Write out only the lines from the line containing "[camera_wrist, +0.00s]" to the end of the listing below, both included, exactly as they stand. Drop the pictures.

-- start of Data --

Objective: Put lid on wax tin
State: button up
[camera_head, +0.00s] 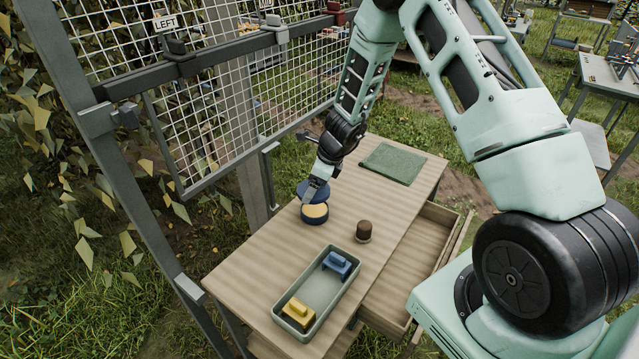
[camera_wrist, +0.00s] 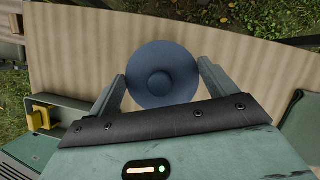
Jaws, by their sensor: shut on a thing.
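The wax tin (camera_head: 315,213) is a round, dark blue tin with yellow wax showing at its top. It stands near the left edge of the wooden table. The blue lid (camera_head: 304,190) is held just behind and above the tin, apart from a seated fit, so the wax is still visible. My gripper (camera_head: 318,183) is shut on the lid. In the wrist view the round blue lid (camera_wrist: 162,75) with its central knob lies between my gripper's two fingers (camera_wrist: 162,88). The tin is hidden there.
A grey-green tray (camera_head: 334,292) with a blue block (camera_head: 338,264) and a yellow block (camera_head: 298,311) stands at the table's near end. A small brown cylinder (camera_head: 364,230) stands right of the tin. A green cloth (camera_head: 393,163) lies at the far end. A drawer (camera_head: 425,240) is open; a wire mesh (camera_head: 225,120) rises at left.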

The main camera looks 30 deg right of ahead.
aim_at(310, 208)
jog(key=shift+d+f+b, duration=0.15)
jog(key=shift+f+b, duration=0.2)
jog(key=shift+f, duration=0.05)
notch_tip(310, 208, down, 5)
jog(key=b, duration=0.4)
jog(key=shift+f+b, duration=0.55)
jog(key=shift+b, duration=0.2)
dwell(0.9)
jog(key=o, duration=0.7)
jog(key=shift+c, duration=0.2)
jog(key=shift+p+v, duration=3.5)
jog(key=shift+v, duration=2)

-- end of Data --

The completed task
[camera_wrist, +0.00s] 
Jaws, by their sensor: shut on a thing.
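The wax tin (camera_head: 315,213) is a round, dark blue tin with yellow wax showing at its top. It stands near the left edge of the wooden table. The blue lid (camera_head: 304,190) is held just behind and above the tin, apart from a seated fit, so the wax is still visible. My gripper (camera_head: 318,183) is shut on the lid. In the wrist view the round blue lid (camera_wrist: 162,75) with its central knob lies between my gripper's two fingers (camera_wrist: 162,88). The tin is hidden there.
A grey-green tray (camera_head: 334,292) with a blue block (camera_head: 338,264) and a yellow block (camera_head: 298,311) stands at the table's near end. A small brown cylinder (camera_head: 364,230) stands right of the tin. A green cloth (camera_head: 393,163) lies at the far end. A drawer (camera_head: 425,240) is open; a wire mesh (camera_head: 225,120) rises at left.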

The main camera looks 30 deg right of ahead.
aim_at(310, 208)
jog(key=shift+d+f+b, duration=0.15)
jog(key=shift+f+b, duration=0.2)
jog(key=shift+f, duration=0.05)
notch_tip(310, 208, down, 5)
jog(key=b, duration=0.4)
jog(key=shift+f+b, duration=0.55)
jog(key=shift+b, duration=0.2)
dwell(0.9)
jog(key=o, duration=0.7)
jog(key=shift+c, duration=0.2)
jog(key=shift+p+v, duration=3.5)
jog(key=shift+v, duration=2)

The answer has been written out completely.